Hey Sports Tech Fans,
For those of you who may have missed it, I have included the interview I did with the Techmeme Ride Home podcast.
It was a great conversation and it was an honour to be on one of my favourite podcasts.
I highly recommend you subscribe if you are interested in tech news as Brian is amazing at condensing the big tech news stories of the day into 15 minutes!
He also deep dives into specific areas like sports tech at the weekends. For those of you interested in health tech, wearables, data etc. the bonus episode from the week before my interview is a great listen.
Piracy in the sports broadcast space and how it impacts on rights holders and sports is a fascinating topic that isn’t covered much as much as it should be.
It seems that BeIN Sports CEO is the only one making a real noise about the issue.
Fans want live sports content but not at any price just like broadcasters want sports rights, but not at any cost.
The BeIN CEO thinks that we are reaching the peak of sports rights and he may well be right. The overall value of the Premier League rights in the UK was down in the last auction, despite a new entrant in Amazon.

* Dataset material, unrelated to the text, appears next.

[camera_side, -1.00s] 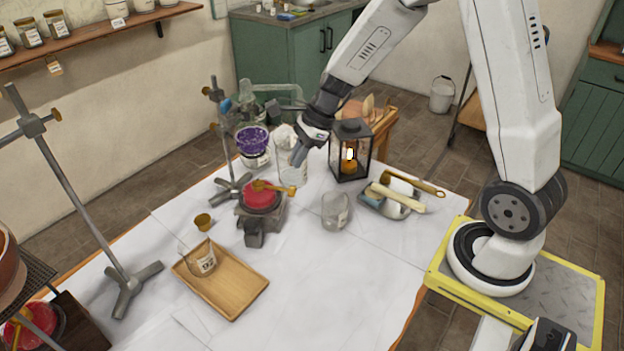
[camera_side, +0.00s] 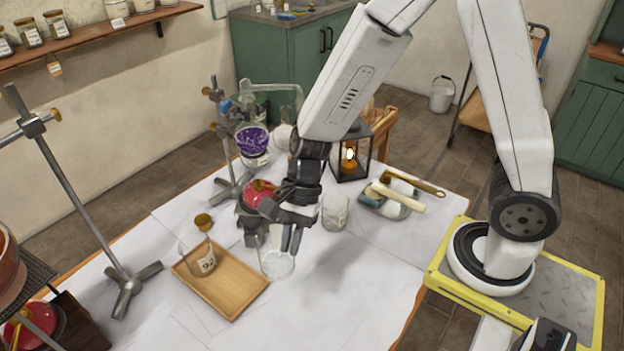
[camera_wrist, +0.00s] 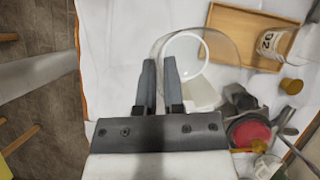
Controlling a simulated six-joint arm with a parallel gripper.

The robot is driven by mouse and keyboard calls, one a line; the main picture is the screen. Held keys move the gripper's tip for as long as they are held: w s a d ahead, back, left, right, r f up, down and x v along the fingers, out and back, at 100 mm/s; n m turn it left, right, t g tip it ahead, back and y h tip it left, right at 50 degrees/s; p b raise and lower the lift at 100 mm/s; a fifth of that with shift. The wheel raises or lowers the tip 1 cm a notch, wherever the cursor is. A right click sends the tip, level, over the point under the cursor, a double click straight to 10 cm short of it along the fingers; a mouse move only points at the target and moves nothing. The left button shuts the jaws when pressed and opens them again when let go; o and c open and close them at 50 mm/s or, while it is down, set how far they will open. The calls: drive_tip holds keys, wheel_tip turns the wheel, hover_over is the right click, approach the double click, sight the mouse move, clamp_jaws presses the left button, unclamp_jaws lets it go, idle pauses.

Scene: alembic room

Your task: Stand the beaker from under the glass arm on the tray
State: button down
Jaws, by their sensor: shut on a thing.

He argues that piracy is driving down the return on investment to broadcasters and as a result the value of the rights will fall.
It is hard to quantify the size of the piracy issue in sports but its clear it exists in many corners of the internet. Even live streaming platforms like Twitch and Youtube have issues with people live streaming games.
Like we saw in music, piracy has the potential to wipe out huge revenue streams for the rights holders. Then along came Spotify, Apple Music etc. to offer pretty much every song on a subscription model.
With the sports streaming services we are seeing bidding wars for exclusive content, because this content drives sales and stickiness to a platform.
But with the proliferation of so many and with customers not willing to have multiple subscriptions for similar products, we will likely see consolidation before long.
Traditional broadcasters are now offering streaming products that include sports to offer a product to the cord cutters and the cord nevers. This makes them more relevant in an ever changing market place. It also helps them to moderise and compete with the streaming platforms that are trying to eat their dinner.
We have covered the streaming wars extensively here and I expect it to continue in a similar fashion, but with rising costs and a fragmentation of the market piracy looks set to continue to grow at a similar rate.
Live sports is the last bastion of TV advertising as people are willing to see ads during breaks in the live action.
Could advertising have a big part to play in the streaming wars?
If you look at the story sent in Wednesday’s email, there is a case to be made that advertising has a future in video on demand services like Netflix to increase revenues and to increase market share with a cheaper offering or even a free offering.
The launch of NBC’s streaming service Peacock this summer, just in time for the Olympics has a multifaceted offering. They have a free offering with limited content, a $4.99 a month offering with all content with ads and a $9.99 a month offering with no ads.
This seems like a sensible strategy for a new launch as it has something for everyone and will likely see them gain a significant market share as they are the rights holders in the US for The Olympics, Premier League, NFL among others.
They also boast a VOD back catalog that contains Friends and The Office (launching 2021) that were the most watched shows on Netflix last year.
Will we see sports streaming services incorporating dynamic ads to increase revenue streams?
My best guess is yes we will.
With live content being consumed on smart devices like smartphones, tables, Smart TV’s and OTT boxes ads can be tailored to each individual user instead of a blanket broadcast that is the same for everyone, everywhere.
With smart devices you also have a device that is capable of explicit call to actions that can be acted on right now, with the touch of a button.
There is a lot of innovation to come with streaming in my opinion as we move away for linear broadcast on dumb devices and more to dynamic content consumed on smart, connected devices.